-- BEGIN --
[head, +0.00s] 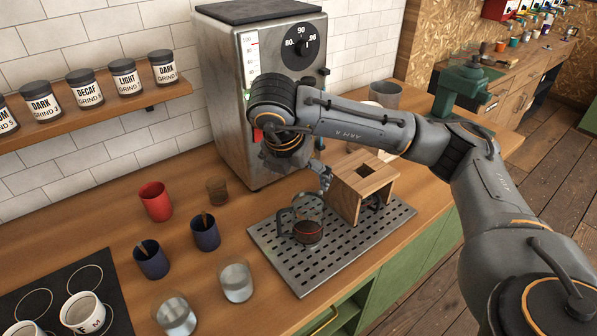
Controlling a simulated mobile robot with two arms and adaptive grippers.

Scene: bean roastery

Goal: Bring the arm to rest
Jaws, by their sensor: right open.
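My right arm reaches in from the right across the counter. Its gripper (322,176) hangs open and looks empty, above the back of the perforated drip tray (279,267), close to the left side of the wooden stand (361,189). The fingers are small and partly hidden by my wrist. A glass carafe (308,232) with dark liquid stands on the tray below the gripper, apart from it. My left gripper is not in view.
A steel machine (225,95) with a dial stands close behind my wrist. Cups and glasses, among them a red cup (155,201) and a clear glass (235,281), stand left of the tray. Labelled jars (125,77) line the wall shelf. A green grinder (462,88) is back right.

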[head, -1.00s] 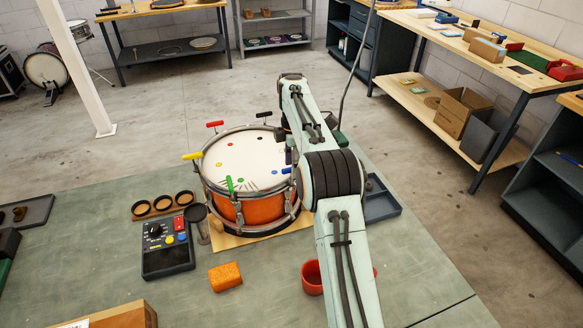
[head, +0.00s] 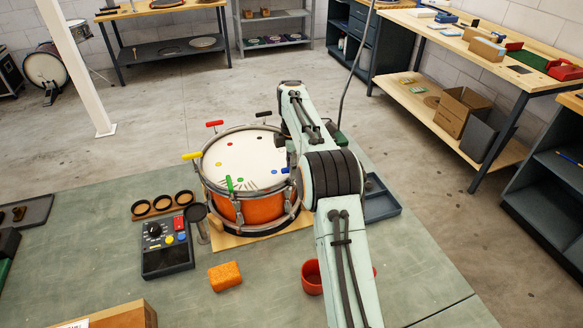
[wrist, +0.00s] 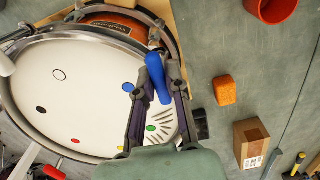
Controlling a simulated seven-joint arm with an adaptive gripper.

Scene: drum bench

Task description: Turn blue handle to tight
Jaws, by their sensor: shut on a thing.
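The drum (head: 238,207) has an orange shell, a white head and a metal rim, and stands on the bench. In the wrist view, the blue handle (wrist: 157,78) lies at the drum's rim, slanting, between the fingers of my gripper (wrist: 154,91). My gripper is shut on it. A fan of dark marks (wrist: 163,127) is on the drum head beside the handle, near a green dot.
Other handles around the rim are red (head: 214,124), black (head: 263,114), yellow (head: 191,156) and green (head: 229,184). An orange block (head: 225,276), a red cup (head: 312,277) and a dark control box (head: 167,247) stand in front. A blue-grey tray (head: 381,202) is at right.

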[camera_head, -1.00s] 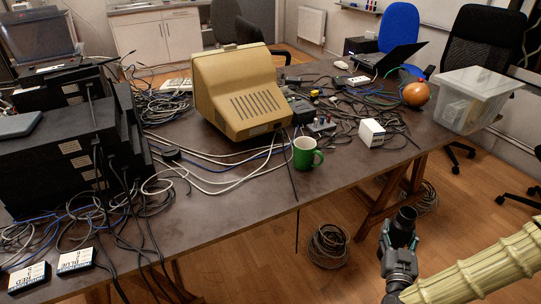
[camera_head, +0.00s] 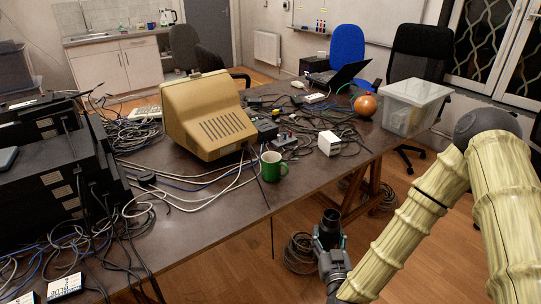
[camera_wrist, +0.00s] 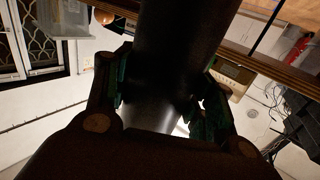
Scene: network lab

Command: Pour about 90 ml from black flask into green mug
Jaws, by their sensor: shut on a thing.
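The green mug (camera_head: 272,166) stands upright on the dark table (camera_head: 235,211) near its front edge, in front of the beige monitor. My gripper (camera_head: 331,246) is shut on the black flask (camera_head: 328,226) and holds it roughly upright in front of the table, to the lower right of the mug and apart from it. In the wrist view the flask (camera_wrist: 175,60) fills the middle between the gripper fingers (camera_wrist: 160,100). The inside of the mug and the flask's contents cannot be made out.
The beige monitor (camera_head: 207,116) stands just behind the mug. Cables lie loose around it. A white box (camera_head: 329,143), an orange ball (camera_head: 365,105) and a clear plastic bin (camera_head: 413,106) are to the right. Black equipment (camera_head: 55,190) crowds the left side.

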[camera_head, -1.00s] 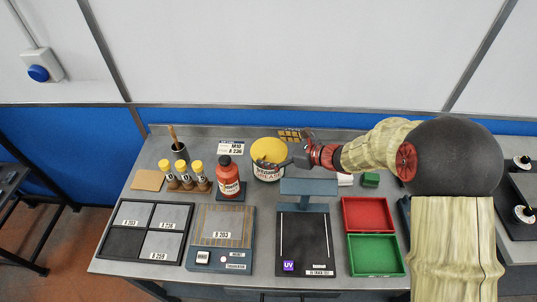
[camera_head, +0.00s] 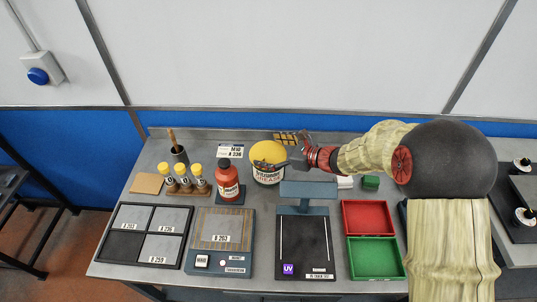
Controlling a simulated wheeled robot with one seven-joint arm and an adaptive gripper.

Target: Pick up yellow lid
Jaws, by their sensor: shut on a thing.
-- END --
Transcribe the records word for word and include no pictures.

- _WRITTEN RESPONSE_
[head, +0.00s] 
Controlling a simulated mobile robot with two arms and adaptive grippers.

Scene: bean roastery

Goal: Bring the arm to rest
Jaws, by their sensor: right open.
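My right arm reaches in from the right across the counter. Its gripper (322,176) hangs open and looks empty, above the back of the perforated drip tray (279,267), close to the left side of the wooden stand (361,189). The fingers are small and partly hidden by my wrist. A glass carafe (308,232) with dark liquid stands on the tray below the gripper, apart from it. My left gripper is not in view.
A steel machine (225,95) with a dial stands close behind my wrist. Cups and glasses, among them a red cup (155,201) and a clear glass (235,281), stand left of the tray. Labelled jars (125,77) line the wall shelf. A green grinder (462,88) is back right.

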[head, -1.00s] 
[head, +0.00s] 
[wrist, +0.00s] 
Controlling a simulated seven-joint arm with an adaptive gripper.

Scene: drum bench

Task description: Turn blue handle to tight
Jaws, by their sensor: shut on a thing.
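The drum (head: 238,207) has an orange shell, a white head and a metal rim, and stands on the bench. In the wrist view, the blue handle (wrist: 157,78) lies at the drum's rim, slanting, between the fingers of my gripper (wrist: 154,91). My gripper is shut on it. A fan of dark marks (wrist: 163,127) is on the drum head beside the handle, near a green dot.
Other handles around the rim are red (head: 214,124), black (head: 263,114), yellow (head: 191,156) and green (head: 229,184). An orange block (head: 225,276), a red cup (head: 312,277) and a dark control box (head: 167,247) stand in front. A blue-grey tray (head: 381,202) is at right.

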[camera_head, -1.00s] 
[camera_head, +0.00s] 
[camera_wrist, +0.00s] 
Scene: network lab

Command: Pour about 90 ml from black flask into green mug
Jaws, by their sensor: shut on a thing.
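The green mug (camera_head: 272,166) stands upright on the dark table (camera_head: 235,211) near its front edge, in front of the beige monitor. My gripper (camera_head: 331,246) is shut on the black flask (camera_head: 328,226) and holds it roughly upright in front of the table, to the lower right of the mug and apart from it. In the wrist view the flask (camera_wrist: 175,60) fills the middle between the gripper fingers (camera_wrist: 160,100). The inside of the mug and the flask's contents cannot be made out.
The beige monitor (camera_head: 207,116) stands just behind the mug. Cables lie loose around it. A white box (camera_head: 329,143), an orange ball (camera_head: 365,105) and a clear plastic bin (camera_head: 413,106) are to the right. Black equipment (camera_head: 55,190) crowds the left side.

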[camera_head, -1.00s] 
[camera_head, +0.00s] 
Controlling a simulated wheeled robot with one seven-joint arm and an adaptive gripper.

Target: Pick up yellow lid
Jaws, by their sensor: shut on a thing.

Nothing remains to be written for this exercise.